(Robot episode records)

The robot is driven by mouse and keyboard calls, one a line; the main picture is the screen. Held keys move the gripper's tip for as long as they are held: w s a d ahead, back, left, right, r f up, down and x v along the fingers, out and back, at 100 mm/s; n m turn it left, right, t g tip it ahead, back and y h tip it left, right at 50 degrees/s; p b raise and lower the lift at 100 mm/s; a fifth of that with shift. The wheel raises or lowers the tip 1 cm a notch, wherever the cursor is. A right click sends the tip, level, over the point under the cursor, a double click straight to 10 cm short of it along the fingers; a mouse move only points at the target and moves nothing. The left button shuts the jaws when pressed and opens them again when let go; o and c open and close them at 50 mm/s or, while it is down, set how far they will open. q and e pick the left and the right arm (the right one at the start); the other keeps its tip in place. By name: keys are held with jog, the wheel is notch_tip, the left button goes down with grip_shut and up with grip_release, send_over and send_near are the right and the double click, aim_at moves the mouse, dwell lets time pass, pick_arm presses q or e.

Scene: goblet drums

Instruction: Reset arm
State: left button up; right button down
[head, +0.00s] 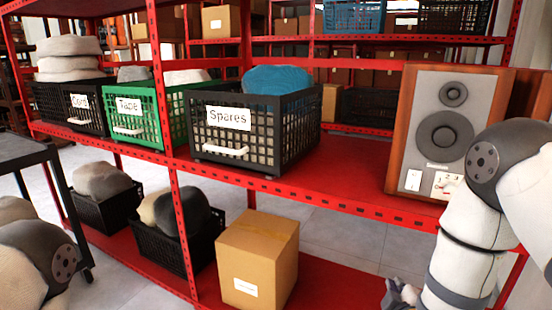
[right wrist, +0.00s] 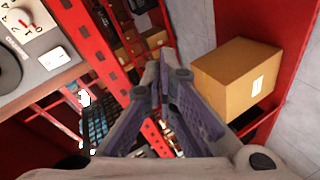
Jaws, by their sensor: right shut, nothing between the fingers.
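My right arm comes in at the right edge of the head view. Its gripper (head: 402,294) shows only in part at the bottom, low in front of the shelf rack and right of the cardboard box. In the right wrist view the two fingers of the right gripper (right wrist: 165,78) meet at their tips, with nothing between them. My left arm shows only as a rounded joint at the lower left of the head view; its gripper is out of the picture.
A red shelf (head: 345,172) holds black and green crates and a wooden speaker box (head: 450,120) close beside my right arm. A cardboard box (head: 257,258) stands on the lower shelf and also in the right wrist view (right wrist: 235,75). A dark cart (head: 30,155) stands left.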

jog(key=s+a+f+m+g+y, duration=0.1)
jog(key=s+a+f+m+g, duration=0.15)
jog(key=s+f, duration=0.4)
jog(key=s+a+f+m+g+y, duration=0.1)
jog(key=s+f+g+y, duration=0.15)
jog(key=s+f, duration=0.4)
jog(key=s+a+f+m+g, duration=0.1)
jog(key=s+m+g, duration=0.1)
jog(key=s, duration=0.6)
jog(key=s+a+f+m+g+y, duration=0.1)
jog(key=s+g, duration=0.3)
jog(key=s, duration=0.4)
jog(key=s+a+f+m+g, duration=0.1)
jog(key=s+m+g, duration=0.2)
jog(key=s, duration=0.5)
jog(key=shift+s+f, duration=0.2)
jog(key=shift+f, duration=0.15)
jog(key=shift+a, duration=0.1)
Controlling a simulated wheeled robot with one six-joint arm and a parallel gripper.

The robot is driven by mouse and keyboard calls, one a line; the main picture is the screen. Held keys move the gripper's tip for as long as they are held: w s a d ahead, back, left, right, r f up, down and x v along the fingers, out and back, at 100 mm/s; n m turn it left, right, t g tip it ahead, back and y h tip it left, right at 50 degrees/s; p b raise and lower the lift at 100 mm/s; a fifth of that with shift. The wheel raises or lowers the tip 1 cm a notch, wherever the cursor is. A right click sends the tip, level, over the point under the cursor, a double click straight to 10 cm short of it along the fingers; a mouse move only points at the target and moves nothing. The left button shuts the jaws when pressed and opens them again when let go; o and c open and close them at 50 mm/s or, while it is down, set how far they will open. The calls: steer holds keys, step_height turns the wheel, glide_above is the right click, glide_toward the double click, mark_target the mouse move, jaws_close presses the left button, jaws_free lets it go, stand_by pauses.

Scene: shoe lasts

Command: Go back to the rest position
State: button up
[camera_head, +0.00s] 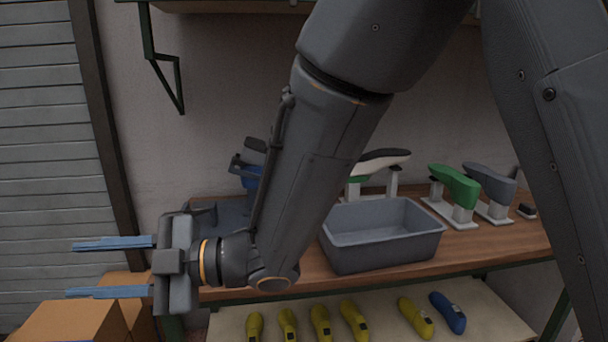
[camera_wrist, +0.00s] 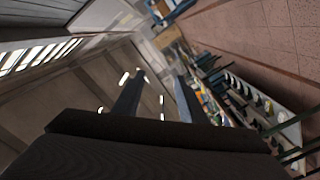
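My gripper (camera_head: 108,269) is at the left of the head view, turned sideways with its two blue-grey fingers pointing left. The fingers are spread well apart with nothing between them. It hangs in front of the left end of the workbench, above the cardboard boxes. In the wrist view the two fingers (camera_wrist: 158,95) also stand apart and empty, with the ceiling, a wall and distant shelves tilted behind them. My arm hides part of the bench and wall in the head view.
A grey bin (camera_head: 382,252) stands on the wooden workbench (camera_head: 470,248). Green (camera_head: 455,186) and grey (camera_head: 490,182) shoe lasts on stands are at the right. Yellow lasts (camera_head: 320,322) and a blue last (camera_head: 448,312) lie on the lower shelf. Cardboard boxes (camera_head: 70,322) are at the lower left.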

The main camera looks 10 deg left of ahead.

## THE EXERCISE
Do not copy the pictures, but repeat every line exactly.

## WRITTEN SOLUTION
The robot is driven by mouse and keyboard calls, one a line; the main picture is the screen. Held keys move the gripper's tip for as long as they are held: w s a d ahead, back, left, right, r f up, down and x v along the fingers, out and back, at 100 mm/s; n m turn it left, right, t g tip it ahead, back and y h tip it left, right at 50 degrees/s; p b raise and lower the lift at 100 mm/s; a fifth of that with shift. The wheel raises or lowers the tip 1 cm a notch, wherever the cursor is. A right click sends the tip, level, over the point under the cursor, a double click straight to 10 cm short of it along the fingers; a mouse move only points at the target and moves nothing. The left button shuts the jaws when pressed and opens them again when let go; o and c open and close them at 50 mm/s or, while it is down, set how far they will open. q and e pick the left and the right arm (the right one at the start); the other keeps its tip in place. By name: keys are held with jog, the wheel is notch_tip, the left button goes down with grip_shut and up with grip_release, send_over and send_near are the right and the double click, aim_at moves the mouse, dwell lets time pass, pick_arm presses q or e.

Scene: goblet drums

Instruction: Reset arm
State: left button up; right button down
[head, +0.00s] 
[right wrist, +0.00s] 
Jaws, by their sensor: right shut, nothing between the fingers.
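My right arm comes in at the right edge of the head view. Its gripper (head: 402,294) shows only in part at the bottom, low in front of the shelf rack and right of the cardboard box. In the right wrist view the two fingers of the right gripper (right wrist: 165,78) meet at their tips, with nothing between them. My left arm shows only as a rounded joint at the lower left of the head view; its gripper is out of the picture.
A red shelf (head: 345,172) holds black and green crates and a wooden speaker box (head: 450,120) close beside my right arm. A cardboard box (head: 257,258) stands on the lower shelf and also in the right wrist view (right wrist: 235,75). A dark cart (head: 30,155) stands left.

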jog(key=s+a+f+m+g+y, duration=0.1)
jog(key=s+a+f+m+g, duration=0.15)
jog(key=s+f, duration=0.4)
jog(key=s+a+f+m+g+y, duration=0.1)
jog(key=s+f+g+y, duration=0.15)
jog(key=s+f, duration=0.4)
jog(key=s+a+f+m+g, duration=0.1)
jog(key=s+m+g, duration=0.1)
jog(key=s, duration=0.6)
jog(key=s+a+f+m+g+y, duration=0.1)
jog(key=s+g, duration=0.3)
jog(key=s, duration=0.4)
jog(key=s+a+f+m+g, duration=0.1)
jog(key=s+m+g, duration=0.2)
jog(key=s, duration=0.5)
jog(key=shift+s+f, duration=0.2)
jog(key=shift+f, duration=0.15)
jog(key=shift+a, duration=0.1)
Controlling a simulated wheeled robot with one six-joint arm and a parallel gripper.

The robot is driven by mouse and keyboard calls, one a line; the main picture is the screen. Held keys move the gripper's tip for as long as they are held: w s a d ahead, back, left, right, r f up, down and x v along the fingers, out and back, at 100 mm/s; n m turn it left, right, t g tip it ahead, back and y h tip it left, right at 50 degrees/s; p b raise and lower the lift at 100 mm/s; a fifth of that with shift. The wheel raises or lowers the tip 1 cm a notch, wherever the cursor is. A right click sends the tip, level, over the point under the cursor, a double click straight to 10 cm short of it along the fingers; a mouse move only points at the target and moves nothing. The left button shuts the jaws when pressed and opens them again when let go; o and c open and close them at 50 mm/s or, while it is down, set how far they will open. The calls: steer holds keys, step_height turns the wheel, glide_above is the right click, glide_toward the double click, mark_target the mouse move, jaws_close presses the left button, jaws_free lets it go, stand_by pauses.

Scene: shoe lasts

Command: Go back to the rest position
State: button up
[camera_head, +0.00s] 
[camera_wrist, +0.00s] 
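My gripper (camera_head: 108,269) is at the left of the head view, turned sideways with its two blue-grey fingers pointing left. The fingers are spread well apart with nothing between them. It hangs in front of the left end of the workbench, above the cardboard boxes. In the wrist view the two fingers (camera_wrist: 158,95) also stand apart and empty, with the ceiling, a wall and distant shelves tilted behind them. My arm hides part of the bench and wall in the head view.
A grey bin (camera_head: 382,252) stands on the wooden workbench (camera_head: 470,248). Green (camera_head: 455,186) and grey (camera_head: 490,182) shoe lasts on stands are at the right. Yellow lasts (camera_head: 320,322) and a blue last (camera_head: 448,312) lie on the lower shelf. Cardboard boxes (camera_head: 70,322) are at the lower left.

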The main camera looks 10 deg left of ahead.

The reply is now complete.